__Dataset extract__
================================

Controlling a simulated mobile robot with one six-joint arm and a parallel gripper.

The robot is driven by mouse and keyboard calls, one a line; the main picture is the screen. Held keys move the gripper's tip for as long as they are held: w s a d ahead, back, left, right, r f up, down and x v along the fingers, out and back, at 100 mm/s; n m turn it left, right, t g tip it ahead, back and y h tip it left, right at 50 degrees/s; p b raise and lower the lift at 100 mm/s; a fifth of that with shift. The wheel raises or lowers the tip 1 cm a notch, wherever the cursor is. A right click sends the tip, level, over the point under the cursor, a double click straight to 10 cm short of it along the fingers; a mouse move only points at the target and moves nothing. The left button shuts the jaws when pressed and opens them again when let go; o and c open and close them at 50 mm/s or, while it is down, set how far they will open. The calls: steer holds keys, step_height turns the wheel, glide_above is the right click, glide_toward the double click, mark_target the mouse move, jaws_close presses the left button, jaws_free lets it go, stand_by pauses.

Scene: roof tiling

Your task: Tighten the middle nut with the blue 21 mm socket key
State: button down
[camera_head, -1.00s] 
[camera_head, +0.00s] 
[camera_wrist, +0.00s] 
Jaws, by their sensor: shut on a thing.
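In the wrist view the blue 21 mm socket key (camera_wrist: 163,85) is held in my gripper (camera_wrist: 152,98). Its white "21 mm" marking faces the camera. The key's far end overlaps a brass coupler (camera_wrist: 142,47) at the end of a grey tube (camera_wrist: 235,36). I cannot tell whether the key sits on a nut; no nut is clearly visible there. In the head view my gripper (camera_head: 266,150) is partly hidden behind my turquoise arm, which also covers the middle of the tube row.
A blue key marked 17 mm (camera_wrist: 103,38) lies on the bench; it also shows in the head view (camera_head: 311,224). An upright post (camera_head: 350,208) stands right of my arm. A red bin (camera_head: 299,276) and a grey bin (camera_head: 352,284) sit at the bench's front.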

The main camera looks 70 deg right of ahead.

================================

__Task to complete__
Reproduce the complete set of lines precisely as supplied.

__Written solution__
Controlling a simulated mobile robot with one six-joint arm and a parallel gripper.

The robot is driven by mouse and keyboard calls, one a line; the main picture is the screen. Held keys move the gripper's tip for as long as they are held: w s a d ahead, back, left, right, r f up, down and x v along the fingers, out and back, at 100 mm/s; n m turn it left, right, t g tip it ahead, back and y h tip it left, right at 50 degrees/s; p b raise and lower the lift at 100 mm/s; a fifth of that with shift. The wheel raises or lowers the tip 1 cm a notch, wherever the cursor is. A right click sends the tip, level, over the point under the cursor, a double click straight to 10 cm short of it along the fingers; a mouse move only points at the target and moves nothing. The left button shuts the jaws when pressed and opens them again when let go; o and c open and close them at 50 mm/s or, while it is down, set how far they will open. The calls: steer holds keys, step_height turns the wheel, glide_above is the right click, glide_toward the double click, mark_target the mouse move, jaws_close presses the left button, jaws_free lets it go, stand_by pauses.

Scene: roof tiling

Your task: Tighten the middle nut with the blue 21 mm socket key
State: button down
[camera_head, -1.00s] 
[camera_head, +0.00s] 
[camera_wrist, +0.00s] 
Jaws, by their sensor: shut on a thing.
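In the wrist view the blue 21 mm socket key (camera_wrist: 163,85) is held in my gripper (camera_wrist: 152,98). Its white "21 mm" marking faces the camera. The key's far end overlaps a brass coupler (camera_wrist: 142,47) at the end of a grey tube (camera_wrist: 235,36). I cannot tell whether the key sits on a nut; no nut is clearly visible there. In the head view my gripper (camera_head: 266,150) is partly hidden behind my turquoise arm, which also covers the middle of the tube row.
A blue key marked 17 mm (camera_wrist: 103,38) lies on the bench; it also shows in the head view (camera_head: 311,224). An upright post (camera_head: 350,208) stands right of my arm. A red bin (camera_head: 299,276) and a grey bin (camera_head: 352,284) sit at the bench's front.

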The main camera looks 70 deg right of ahead.

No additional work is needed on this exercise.